Officials are projecting city revenues from the plant will be $4 to $6 million less than expected.
The budget planned for $14.6 million from the hydro plant, however a portion of those funds must first be used to fund operating costs for the Vidalia utilities. The remainder can be used for other city expenses.
The city also entered this new fiscal year with a cash flow problem, after paying $2.5 million out of pocket for flood protection during the 2011 Mississippi River flood.
Federal reimbursements for those costs are expected to come this year to the tune of $1.8 million.
In order to continue operating in the black while waiting on those funds, the city has cut approximately $1.2 million in budgetary expenses — including laying off 14 city employees in August.
Mayor Hyram Copeland said he hopes the remaining deficit can be closed through the flood reimbursement dollars, sales and property taxes and utility revenues.
But in the past four fiscal years, the utility fund has sustained total net losses of $1,880,152 — forcing the city to rely on net revenues of the hydroelectric fund to replace those previously supplied by utility revenues.
And external auditors have repeatedly pointed to low-river level years as particularly dire for the city’s budget.
Copeland said the city’s primary focus now is funding daily operations.
“We explored numerous ideas and put everything out on the table before making the decisions to let our hard working employees go,” Copeland said. “But that was something we did to get us through the next several months.
“It was a simple equation — we were going to take any preventive measures to cut expenses and continue operating our city.”
The salaries of the 14 employees across five different city departments that were laid off totaled approximately $600,000 in savings from the city’s $5.9 million annual payroll, which included 181 full-time employees in the 2011-2012 budget year.
Four full-time employees were moved to part time and another four full-time employees were asked to retire early as part of the cost saving measures taken in August.
Those savings didn’t account for the departure of former city manager Ken Walker who put in his last day with the city earlier this week to pursue another opportunity in Washington.
Walker received the highest salary of all the Vidalia employees at $110,669.20 annually.

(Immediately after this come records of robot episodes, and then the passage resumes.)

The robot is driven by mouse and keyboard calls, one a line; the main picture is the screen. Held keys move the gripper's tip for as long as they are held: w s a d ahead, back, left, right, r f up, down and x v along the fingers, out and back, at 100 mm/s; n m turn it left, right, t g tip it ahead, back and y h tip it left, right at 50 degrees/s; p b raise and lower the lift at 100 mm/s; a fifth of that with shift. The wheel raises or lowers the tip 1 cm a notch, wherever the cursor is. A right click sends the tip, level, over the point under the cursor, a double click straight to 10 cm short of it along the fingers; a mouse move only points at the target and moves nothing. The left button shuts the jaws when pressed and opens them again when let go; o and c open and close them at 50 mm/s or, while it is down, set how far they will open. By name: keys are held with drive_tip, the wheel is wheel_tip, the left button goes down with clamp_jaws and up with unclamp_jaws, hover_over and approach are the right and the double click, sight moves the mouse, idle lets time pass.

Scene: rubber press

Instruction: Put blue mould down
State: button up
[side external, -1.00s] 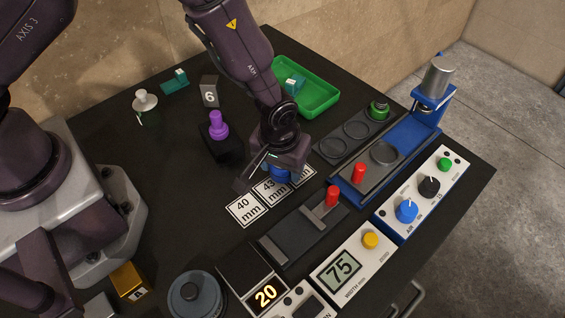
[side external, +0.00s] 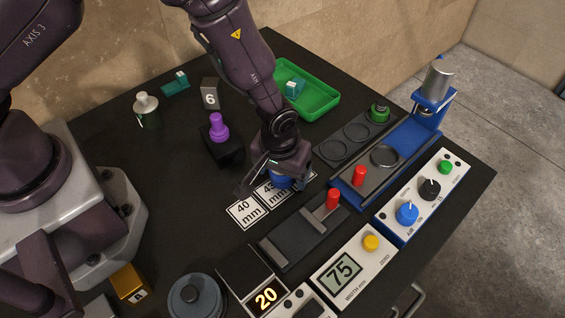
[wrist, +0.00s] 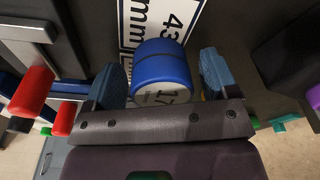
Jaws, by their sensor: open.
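The blue mould (side external: 281,181) is a short blue cylinder near the white size labels; the number 17 shows on its pale end face in the wrist view (wrist: 162,68). My gripper (wrist: 166,80) is open, with one pad on each side of the mould and a visible gap at the right pad. In the side view my gripper (side external: 276,178) is low over the labels and hides part of the mould. The 40 mm label (side external: 243,214) is clear. The middle label (side external: 266,190), starting with 43, lies beside or under the mould; which one I cannot tell.
A dark plate with round recesses (side external: 333,149) holds a green mould (side external: 379,112). The blue press (side external: 434,99) stands at the right. A measuring slide with a red knob (side external: 333,199) is close in front.

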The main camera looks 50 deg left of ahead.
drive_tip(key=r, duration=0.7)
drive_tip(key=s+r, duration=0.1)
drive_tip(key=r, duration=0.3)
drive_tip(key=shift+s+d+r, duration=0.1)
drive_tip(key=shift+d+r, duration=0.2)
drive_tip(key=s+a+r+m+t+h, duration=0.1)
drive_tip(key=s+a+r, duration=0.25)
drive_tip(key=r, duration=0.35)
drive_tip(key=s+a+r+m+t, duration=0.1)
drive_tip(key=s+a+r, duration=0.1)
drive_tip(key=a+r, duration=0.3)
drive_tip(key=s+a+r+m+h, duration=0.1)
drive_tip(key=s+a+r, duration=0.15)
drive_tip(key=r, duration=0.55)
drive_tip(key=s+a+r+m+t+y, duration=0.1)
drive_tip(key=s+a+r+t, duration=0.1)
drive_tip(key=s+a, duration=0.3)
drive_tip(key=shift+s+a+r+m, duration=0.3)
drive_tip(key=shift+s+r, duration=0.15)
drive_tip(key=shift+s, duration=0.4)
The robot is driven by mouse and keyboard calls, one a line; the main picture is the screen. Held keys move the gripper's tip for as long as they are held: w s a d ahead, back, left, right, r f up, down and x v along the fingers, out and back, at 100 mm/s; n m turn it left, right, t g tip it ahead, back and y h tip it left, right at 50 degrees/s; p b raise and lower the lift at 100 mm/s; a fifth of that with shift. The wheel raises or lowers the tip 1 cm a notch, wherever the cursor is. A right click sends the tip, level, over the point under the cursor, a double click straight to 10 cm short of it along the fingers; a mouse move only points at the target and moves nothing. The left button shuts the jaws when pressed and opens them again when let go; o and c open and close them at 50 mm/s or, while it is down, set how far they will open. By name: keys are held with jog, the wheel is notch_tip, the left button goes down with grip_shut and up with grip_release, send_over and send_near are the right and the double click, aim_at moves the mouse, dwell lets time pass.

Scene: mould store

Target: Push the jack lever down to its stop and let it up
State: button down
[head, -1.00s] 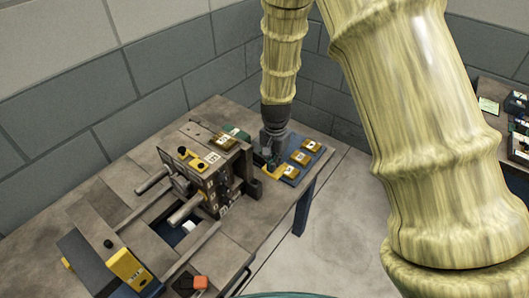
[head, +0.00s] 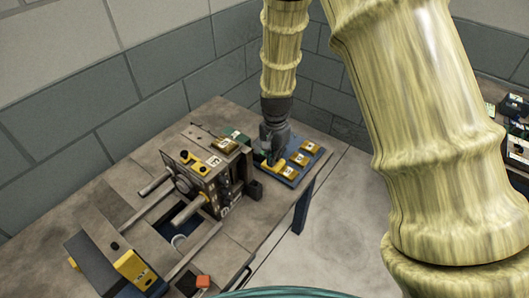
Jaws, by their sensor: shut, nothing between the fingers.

The city does not plan to replace Walker.
The remaining $600,000 the city trimmed from its budget came from a variety of expenses including travel, building utilities and gas for work vehicles.
“Right now we think things are at that point we need to be as far as layoffs are concerned,” Copeland said. “We had to examine every spending expense the city incurs, while making sure we didn’t impact the services offered to our citizens.”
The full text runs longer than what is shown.